## Given task
Copy out each line in the material below that has the word "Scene".

## Record excerpts
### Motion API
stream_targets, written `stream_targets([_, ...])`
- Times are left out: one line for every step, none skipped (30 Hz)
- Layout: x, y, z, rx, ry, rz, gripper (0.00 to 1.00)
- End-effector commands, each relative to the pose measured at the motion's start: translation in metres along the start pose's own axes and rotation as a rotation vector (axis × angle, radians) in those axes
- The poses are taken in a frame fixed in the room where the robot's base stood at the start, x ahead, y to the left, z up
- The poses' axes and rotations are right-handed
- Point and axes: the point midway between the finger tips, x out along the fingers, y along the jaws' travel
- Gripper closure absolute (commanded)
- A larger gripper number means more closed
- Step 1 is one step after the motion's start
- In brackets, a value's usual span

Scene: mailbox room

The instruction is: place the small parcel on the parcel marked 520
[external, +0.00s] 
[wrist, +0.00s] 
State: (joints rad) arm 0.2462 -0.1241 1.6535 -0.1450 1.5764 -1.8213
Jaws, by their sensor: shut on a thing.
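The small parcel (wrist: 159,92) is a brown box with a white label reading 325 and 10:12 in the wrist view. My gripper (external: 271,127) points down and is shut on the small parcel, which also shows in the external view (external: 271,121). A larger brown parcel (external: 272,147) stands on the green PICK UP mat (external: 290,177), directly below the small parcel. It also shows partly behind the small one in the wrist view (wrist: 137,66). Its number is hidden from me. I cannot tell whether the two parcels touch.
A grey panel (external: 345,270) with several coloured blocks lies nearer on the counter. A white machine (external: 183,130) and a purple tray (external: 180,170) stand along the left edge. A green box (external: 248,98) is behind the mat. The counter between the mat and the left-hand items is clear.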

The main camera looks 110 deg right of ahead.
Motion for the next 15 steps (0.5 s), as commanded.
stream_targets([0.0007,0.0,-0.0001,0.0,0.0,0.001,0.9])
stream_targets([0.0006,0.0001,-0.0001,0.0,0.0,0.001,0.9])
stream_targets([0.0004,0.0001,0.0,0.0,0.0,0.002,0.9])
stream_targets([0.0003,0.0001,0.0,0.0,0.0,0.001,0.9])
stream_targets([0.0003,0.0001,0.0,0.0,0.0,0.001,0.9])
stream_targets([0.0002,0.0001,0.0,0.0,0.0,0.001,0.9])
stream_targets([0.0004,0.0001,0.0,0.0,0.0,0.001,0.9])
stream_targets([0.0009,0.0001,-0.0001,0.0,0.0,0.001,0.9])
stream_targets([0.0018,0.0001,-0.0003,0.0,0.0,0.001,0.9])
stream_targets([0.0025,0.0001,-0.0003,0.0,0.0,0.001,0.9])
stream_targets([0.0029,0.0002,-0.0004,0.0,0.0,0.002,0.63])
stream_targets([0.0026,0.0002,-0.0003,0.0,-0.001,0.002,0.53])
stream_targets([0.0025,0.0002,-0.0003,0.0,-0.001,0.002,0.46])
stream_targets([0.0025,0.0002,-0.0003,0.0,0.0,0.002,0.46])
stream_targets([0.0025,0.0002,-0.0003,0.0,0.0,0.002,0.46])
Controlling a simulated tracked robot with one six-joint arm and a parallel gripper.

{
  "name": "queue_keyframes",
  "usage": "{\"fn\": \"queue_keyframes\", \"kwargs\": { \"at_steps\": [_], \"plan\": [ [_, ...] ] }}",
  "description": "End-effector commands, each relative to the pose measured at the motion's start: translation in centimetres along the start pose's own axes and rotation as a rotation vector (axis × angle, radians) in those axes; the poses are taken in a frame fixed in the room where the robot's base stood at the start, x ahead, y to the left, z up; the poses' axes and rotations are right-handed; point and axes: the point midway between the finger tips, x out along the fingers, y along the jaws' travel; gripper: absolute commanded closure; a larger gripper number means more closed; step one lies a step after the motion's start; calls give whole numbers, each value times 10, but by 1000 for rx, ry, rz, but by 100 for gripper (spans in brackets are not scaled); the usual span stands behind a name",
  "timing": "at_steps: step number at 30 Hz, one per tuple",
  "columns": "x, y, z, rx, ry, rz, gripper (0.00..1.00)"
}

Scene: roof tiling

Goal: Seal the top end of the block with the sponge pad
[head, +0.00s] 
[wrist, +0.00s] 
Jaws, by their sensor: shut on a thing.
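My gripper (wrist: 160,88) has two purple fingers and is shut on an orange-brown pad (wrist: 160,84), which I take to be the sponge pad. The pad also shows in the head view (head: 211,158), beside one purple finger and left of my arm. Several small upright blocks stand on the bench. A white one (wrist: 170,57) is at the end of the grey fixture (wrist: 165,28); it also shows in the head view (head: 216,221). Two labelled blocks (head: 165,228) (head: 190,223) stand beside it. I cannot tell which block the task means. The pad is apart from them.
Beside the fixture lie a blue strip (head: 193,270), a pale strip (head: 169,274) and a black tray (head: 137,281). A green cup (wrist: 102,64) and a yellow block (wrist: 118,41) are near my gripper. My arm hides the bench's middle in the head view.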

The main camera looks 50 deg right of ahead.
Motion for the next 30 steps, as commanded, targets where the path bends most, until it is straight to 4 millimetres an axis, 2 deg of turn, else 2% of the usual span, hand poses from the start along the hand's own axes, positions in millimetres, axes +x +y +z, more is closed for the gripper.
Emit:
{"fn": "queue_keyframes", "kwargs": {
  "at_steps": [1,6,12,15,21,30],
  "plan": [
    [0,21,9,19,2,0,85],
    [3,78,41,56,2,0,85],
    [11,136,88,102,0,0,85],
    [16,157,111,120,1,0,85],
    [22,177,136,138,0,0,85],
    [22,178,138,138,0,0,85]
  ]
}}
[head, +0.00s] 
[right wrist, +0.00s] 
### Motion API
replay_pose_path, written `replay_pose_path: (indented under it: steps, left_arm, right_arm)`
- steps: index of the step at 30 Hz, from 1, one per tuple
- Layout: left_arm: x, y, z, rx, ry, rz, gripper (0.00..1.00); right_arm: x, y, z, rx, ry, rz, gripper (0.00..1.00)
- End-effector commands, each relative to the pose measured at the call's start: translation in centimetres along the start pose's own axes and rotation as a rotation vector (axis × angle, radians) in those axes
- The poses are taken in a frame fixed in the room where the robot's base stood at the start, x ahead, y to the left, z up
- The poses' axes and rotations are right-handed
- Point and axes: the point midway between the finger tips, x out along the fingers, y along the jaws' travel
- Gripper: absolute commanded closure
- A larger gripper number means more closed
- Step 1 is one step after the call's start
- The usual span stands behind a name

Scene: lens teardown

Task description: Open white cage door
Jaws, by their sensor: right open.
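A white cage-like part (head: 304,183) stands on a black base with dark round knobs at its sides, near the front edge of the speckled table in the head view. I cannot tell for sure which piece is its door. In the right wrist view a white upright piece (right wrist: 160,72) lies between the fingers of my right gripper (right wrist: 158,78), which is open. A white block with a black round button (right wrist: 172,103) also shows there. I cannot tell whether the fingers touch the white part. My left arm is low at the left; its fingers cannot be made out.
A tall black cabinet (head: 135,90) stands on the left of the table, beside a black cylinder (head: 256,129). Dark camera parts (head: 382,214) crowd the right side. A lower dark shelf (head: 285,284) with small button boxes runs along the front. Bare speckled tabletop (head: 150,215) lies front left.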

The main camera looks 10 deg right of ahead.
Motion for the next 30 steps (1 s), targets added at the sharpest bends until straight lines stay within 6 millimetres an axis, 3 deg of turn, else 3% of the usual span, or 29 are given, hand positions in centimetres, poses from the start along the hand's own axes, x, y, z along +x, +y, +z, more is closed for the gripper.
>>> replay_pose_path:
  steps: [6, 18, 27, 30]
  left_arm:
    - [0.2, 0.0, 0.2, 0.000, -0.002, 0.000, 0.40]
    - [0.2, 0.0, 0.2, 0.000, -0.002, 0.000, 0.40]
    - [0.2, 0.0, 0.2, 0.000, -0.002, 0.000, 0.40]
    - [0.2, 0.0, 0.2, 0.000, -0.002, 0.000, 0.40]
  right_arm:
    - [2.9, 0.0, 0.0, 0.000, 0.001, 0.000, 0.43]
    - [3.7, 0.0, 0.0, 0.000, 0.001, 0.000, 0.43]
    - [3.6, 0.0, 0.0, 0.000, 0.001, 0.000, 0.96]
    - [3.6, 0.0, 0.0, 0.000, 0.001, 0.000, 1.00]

## Output below
Scene: mailbox room
Scene: roof tiling
Scene: lens teardown

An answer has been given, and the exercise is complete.